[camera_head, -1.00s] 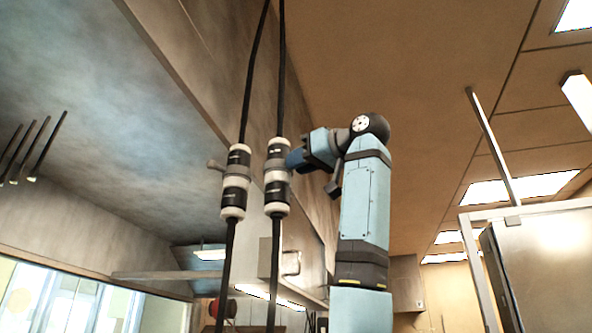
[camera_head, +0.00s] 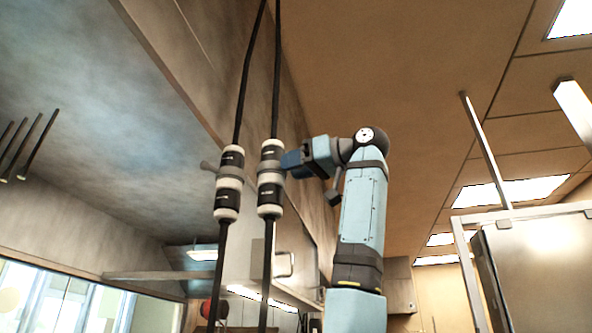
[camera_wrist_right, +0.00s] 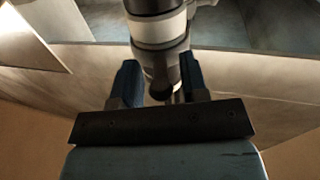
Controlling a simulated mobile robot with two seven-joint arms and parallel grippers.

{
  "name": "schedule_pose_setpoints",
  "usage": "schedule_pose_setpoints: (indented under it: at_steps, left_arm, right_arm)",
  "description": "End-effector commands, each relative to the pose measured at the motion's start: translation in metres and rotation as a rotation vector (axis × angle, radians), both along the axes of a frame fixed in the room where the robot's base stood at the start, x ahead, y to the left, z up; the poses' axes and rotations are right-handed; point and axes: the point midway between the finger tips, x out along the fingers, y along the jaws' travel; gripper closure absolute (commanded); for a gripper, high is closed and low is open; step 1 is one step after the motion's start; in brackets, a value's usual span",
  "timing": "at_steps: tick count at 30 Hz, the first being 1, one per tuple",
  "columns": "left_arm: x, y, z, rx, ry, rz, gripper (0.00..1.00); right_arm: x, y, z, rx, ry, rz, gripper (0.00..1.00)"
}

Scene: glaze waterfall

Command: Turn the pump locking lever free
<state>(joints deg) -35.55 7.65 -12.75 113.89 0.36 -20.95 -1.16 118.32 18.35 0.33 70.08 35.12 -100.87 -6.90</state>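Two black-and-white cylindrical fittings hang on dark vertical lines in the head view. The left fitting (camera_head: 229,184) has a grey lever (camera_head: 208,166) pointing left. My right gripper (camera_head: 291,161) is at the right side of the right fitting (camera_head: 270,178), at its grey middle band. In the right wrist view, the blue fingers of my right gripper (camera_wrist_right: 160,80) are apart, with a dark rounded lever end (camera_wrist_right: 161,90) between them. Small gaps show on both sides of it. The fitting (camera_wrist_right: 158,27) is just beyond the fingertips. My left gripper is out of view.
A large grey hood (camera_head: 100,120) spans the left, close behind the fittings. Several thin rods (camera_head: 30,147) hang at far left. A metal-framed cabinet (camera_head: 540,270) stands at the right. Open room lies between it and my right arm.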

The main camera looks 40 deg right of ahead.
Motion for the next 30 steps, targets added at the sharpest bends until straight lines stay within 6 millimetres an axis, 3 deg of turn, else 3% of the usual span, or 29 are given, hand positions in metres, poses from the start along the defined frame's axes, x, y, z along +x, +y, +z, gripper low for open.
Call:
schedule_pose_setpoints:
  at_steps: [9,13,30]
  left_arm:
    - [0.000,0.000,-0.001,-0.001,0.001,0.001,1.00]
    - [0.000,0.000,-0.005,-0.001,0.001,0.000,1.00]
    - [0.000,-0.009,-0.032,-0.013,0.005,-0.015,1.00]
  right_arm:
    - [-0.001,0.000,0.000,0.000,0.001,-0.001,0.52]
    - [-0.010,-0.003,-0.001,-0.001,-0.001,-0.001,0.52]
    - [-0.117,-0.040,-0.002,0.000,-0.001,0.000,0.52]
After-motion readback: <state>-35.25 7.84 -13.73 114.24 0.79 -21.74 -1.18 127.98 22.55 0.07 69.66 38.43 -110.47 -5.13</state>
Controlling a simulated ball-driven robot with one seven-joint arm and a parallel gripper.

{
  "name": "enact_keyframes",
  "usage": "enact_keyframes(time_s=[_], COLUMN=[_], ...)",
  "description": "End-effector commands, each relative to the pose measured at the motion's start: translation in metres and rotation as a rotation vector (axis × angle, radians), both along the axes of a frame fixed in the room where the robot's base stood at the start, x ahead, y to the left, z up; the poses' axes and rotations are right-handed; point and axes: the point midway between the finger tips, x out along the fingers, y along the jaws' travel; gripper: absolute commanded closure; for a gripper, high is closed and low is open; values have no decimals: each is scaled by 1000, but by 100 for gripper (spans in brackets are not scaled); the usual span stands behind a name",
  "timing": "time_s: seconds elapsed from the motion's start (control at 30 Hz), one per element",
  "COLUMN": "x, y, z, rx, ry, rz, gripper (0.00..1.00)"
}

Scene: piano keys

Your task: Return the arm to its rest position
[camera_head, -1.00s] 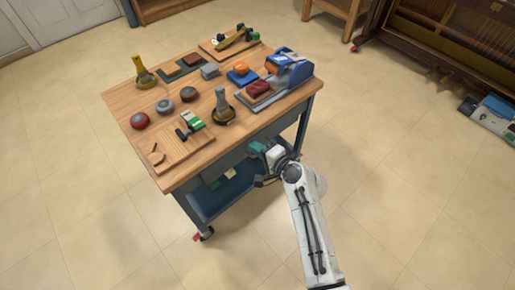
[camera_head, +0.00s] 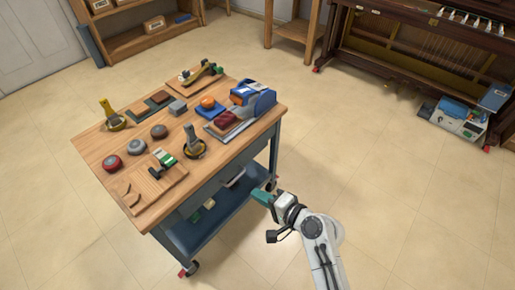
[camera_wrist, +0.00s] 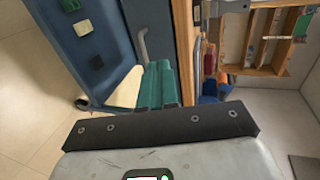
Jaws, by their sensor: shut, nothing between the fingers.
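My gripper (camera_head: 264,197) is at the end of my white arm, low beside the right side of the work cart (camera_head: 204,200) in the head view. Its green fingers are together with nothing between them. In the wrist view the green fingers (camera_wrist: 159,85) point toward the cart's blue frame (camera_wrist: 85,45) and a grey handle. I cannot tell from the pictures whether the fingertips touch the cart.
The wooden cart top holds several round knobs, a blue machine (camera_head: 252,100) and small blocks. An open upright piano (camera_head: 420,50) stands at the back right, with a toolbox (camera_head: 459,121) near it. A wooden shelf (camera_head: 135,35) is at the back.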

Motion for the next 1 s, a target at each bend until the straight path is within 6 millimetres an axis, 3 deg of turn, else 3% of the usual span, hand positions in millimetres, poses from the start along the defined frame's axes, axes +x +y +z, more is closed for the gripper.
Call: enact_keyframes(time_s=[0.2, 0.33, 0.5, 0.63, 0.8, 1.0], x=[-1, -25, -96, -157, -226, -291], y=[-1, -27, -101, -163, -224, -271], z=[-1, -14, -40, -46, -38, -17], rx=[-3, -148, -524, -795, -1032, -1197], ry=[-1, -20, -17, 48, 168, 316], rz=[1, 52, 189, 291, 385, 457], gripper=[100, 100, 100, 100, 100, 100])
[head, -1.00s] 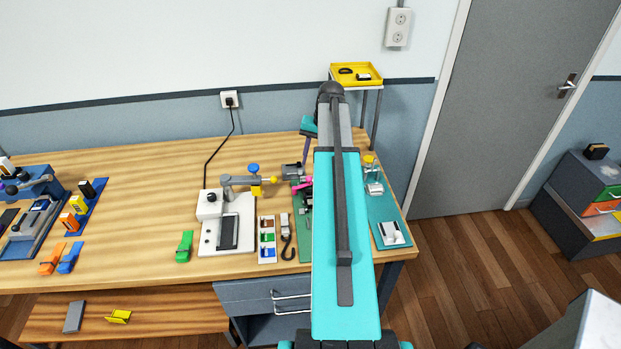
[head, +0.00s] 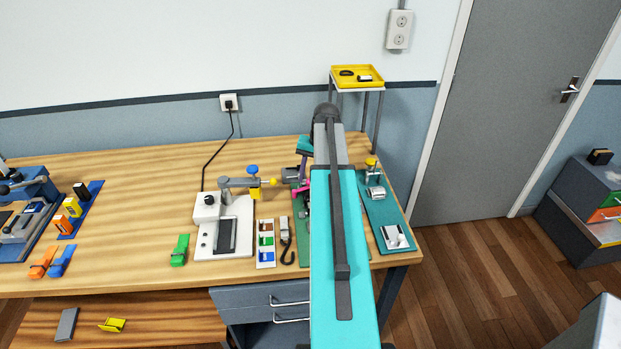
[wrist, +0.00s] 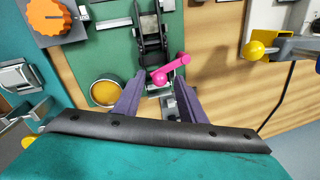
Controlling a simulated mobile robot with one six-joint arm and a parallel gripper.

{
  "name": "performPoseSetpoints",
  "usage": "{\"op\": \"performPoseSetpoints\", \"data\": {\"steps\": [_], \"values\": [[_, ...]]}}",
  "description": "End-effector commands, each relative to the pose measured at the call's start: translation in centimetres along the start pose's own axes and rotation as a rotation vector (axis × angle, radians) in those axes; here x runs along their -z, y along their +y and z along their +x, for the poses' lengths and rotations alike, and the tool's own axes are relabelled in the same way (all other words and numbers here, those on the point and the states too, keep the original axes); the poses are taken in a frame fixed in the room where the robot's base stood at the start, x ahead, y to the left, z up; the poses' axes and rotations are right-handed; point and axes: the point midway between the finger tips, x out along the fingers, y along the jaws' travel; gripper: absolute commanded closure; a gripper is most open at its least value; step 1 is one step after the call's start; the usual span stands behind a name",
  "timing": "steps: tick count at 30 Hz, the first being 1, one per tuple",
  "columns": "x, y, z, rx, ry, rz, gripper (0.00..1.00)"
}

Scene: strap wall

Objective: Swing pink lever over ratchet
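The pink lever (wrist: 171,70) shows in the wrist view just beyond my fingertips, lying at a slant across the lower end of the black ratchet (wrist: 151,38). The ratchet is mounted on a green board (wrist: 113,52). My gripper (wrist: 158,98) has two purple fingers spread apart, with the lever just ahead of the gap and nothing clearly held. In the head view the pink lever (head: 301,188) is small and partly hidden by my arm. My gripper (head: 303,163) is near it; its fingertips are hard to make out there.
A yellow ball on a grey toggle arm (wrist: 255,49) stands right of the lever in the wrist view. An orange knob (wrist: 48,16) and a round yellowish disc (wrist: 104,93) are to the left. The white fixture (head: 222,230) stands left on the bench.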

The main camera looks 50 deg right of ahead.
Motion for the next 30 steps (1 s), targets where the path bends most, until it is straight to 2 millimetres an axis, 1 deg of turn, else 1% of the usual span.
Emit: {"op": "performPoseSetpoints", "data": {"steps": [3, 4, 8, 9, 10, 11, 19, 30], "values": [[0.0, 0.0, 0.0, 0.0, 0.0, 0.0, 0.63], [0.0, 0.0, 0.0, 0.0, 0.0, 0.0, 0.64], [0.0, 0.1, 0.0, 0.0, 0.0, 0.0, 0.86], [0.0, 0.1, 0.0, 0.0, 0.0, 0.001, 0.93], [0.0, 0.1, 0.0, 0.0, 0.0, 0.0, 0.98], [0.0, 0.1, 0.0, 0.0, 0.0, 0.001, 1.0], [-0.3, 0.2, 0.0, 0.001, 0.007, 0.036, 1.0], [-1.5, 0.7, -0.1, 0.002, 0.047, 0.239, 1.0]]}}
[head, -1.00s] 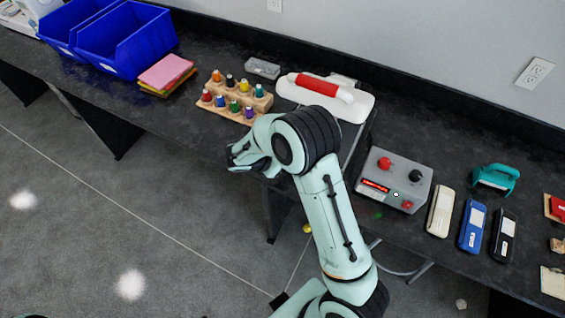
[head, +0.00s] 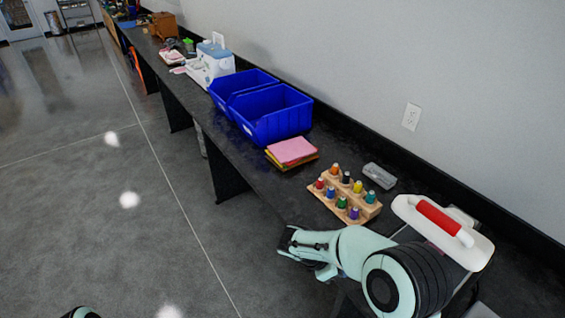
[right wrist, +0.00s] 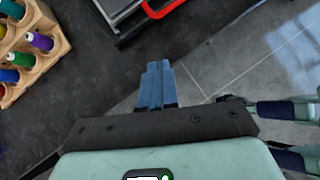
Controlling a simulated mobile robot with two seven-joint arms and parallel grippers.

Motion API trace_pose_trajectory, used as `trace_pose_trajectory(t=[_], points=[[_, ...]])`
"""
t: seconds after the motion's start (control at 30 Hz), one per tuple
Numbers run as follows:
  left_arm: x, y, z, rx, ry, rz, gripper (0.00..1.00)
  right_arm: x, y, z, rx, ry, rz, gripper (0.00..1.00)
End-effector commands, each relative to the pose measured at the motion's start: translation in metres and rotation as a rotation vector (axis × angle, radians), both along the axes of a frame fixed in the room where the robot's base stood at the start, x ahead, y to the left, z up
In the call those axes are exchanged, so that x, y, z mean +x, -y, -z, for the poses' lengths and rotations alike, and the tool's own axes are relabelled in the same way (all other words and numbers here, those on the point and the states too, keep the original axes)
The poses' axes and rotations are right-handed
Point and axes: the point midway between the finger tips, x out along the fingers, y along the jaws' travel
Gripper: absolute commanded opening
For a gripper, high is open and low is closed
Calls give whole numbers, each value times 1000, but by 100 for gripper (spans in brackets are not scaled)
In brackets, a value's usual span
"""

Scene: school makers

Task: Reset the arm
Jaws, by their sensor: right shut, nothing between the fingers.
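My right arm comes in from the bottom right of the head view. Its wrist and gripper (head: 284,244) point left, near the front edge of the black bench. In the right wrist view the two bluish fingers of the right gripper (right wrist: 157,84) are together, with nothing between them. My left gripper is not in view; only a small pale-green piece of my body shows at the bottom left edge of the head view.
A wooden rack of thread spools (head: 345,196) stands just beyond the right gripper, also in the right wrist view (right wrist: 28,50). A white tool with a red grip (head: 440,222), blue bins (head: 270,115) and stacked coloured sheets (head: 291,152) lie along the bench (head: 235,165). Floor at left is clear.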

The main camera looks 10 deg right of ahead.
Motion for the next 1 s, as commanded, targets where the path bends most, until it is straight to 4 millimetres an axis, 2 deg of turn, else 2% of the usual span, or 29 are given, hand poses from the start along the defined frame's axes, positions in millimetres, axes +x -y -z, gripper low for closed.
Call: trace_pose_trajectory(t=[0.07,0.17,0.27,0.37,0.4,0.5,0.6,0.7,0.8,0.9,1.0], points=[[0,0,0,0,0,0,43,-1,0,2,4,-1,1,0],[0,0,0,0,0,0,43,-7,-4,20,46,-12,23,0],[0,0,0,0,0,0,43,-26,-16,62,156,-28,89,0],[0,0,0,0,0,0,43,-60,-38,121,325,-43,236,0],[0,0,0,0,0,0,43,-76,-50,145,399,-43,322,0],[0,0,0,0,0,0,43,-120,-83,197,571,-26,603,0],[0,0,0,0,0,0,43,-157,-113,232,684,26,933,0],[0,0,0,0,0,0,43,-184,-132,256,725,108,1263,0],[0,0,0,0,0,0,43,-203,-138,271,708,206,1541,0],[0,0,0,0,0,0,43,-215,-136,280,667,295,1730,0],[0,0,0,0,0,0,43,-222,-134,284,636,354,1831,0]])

----

- EXERCISE PROMPT -
Your task is to repeat the opening line of the entries above and each line after it, ending with the line that has "Command: Turn the pump locking lever free". Do not include the pictures.

- OUTPUT OF THE TASK -
[camera_head, -1.00s] 
[camera_head, +0.00s] 
[camera_wrist_right, +0.00s] 
Controlling a simulated mobile robot with two seven-joint arms and parallel grippers.

{
  "name": "schedule_pose_setpoints",
  "usage": "schedule_pose_setpoints: (indented under it: at_steps, left_arm, right_arm)",
  "description": "End-effector commands, each relative to the pose measured at the motion's start: translation in metres and rotation as a rotation vector (axis × angle, radians), both along the axes of a frame fixed in the room where the robot's base stood at the start, x ahead, y to the left, z up; the poses' axes and rotations are right-handed; point and axes: the point midway between the finger tips, x out along the fingers, y along the jaws' travel; gripper closure absolute (commanded); for a gripper, high is closed and low is open; step 1 is one step after the motion's start; in brackets, a value's usual span",
  "timing": "at_steps: tick count at 30 Hz, the first being 1, one per tuple",
  "columns": "left_arm: x, y, z, rx, ry, rz, gripper (0.00..1.00); right_arm: x, y, z, rx, ry, rz, gripper (0.00..1.00)"
}

Scene: glaze waterfall

Command: Turn the pump locking lever free

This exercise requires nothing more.